* _Data extract_:

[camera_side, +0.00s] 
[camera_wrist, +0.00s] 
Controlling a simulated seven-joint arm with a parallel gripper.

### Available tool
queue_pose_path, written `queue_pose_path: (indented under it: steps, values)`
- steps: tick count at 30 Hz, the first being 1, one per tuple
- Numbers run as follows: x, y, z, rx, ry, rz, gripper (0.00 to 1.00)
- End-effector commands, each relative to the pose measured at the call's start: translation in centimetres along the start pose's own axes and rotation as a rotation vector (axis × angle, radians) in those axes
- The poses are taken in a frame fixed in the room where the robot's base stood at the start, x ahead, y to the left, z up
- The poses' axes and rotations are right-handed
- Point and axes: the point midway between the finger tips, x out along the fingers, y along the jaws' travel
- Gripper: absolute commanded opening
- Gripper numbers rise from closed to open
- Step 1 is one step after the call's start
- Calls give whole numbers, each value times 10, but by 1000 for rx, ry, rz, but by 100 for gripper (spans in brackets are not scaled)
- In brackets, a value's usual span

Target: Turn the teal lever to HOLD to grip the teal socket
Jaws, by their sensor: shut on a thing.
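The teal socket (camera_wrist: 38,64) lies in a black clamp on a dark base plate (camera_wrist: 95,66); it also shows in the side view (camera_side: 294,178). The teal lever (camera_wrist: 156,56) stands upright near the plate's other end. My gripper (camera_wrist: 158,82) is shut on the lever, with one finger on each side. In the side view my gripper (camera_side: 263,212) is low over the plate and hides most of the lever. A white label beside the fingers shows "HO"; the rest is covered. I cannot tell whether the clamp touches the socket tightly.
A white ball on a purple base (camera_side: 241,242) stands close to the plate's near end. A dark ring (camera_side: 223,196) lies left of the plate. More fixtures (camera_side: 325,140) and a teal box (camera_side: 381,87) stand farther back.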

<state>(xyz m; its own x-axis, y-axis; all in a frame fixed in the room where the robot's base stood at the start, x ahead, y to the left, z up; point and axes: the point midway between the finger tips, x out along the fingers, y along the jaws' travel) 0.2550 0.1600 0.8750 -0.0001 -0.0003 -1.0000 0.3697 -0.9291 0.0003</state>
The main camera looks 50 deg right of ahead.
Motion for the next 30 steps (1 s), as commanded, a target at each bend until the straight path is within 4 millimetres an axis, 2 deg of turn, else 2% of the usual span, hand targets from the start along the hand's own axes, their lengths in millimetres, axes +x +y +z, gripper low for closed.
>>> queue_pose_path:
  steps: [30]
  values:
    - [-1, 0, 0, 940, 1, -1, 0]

* _Your goal_:
Go through the listing and copy all of it exactly.

* _Written response_:
[camera_side, +0.00s] 
[camera_wrist, +0.00s] 
Controlling a simulated seven-joint arm with a parallel gripper.

### Available tool
queue_pose_path, written `queue_pose_path: (indented under it: steps, values)`
- steps: tick count at 30 Hz, the first being 1, one per tuple
- Numbers run as follows: x, y, z, rx, ry, rz, gripper (0.00 to 1.00)
- End-effector commands, each relative to the pose measured at the call's start: translation in centimetres along the start pose's own axes and rotation as a rotation vector (axis × angle, radians) in those axes
- The poses are taken in a frame fixed in the room where the robot's base stood at the start, x ahead, y to the left, z up
- The poses' axes and rotations are right-handed
- Point and axes: the point midway between the finger tips, x out along the fingers, y along the jaws' travel
- Gripper: absolute commanded opening
- Gripper numbers rise from closed to open
- Step 1 is one step after the call's start
- Calls give whole numbers, each value times 10, but by 1000 for rx, ry, rz, but by 100 for gripper (spans in brackets are not scaled)
- In brackets, a value's usual span

Target: Turn the teal lever to HOLD to grip the teal socket
Jaws, by their sensor: shut on a thing.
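The teal socket (camera_wrist: 38,64) lies in a black clamp on a dark base plate (camera_wrist: 95,66); it also shows in the side view (camera_side: 294,178). The teal lever (camera_wrist: 156,56) stands upright near the plate's other end. My gripper (camera_wrist: 158,82) is shut on the lever, with one finger on each side. In the side view my gripper (camera_side: 263,212) is low over the plate and hides most of the lever. A white label beside the fingers shows "HO"; the rest is covered. I cannot tell whether the clamp touches the socket tightly.
A white ball on a purple base (camera_side: 241,242) stands close to the plate's near end. A dark ring (camera_side: 223,196) lies left of the plate. More fixtures (camera_side: 325,140) and a teal box (camera_side: 381,87) stand farther back.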

<state>(xyz m; its own x-axis, y-axis; all in a frame fixed in the room where the robot's base stood at the start, x ahead, y to the left, z up; point and axes: the point midway between the finger tips, x out along the fingers, y along the jaws' travel) 0.2550 0.1600 0.8750 -0.0001 -0.0003 -1.0000 0.3697 -0.9291 0.0003</state>
The main camera looks 50 deg right of ahead.
Motion for the next 30 steps (1 s), as commanded, a target at each bend until the straight path is within 4 millimetres an axis, 2 deg of turn, else 2% of the usual span, hand targets from the start along the hand's own axes, their lengths in millimetres, axes +x +y +z, gripper low for closed.
>>> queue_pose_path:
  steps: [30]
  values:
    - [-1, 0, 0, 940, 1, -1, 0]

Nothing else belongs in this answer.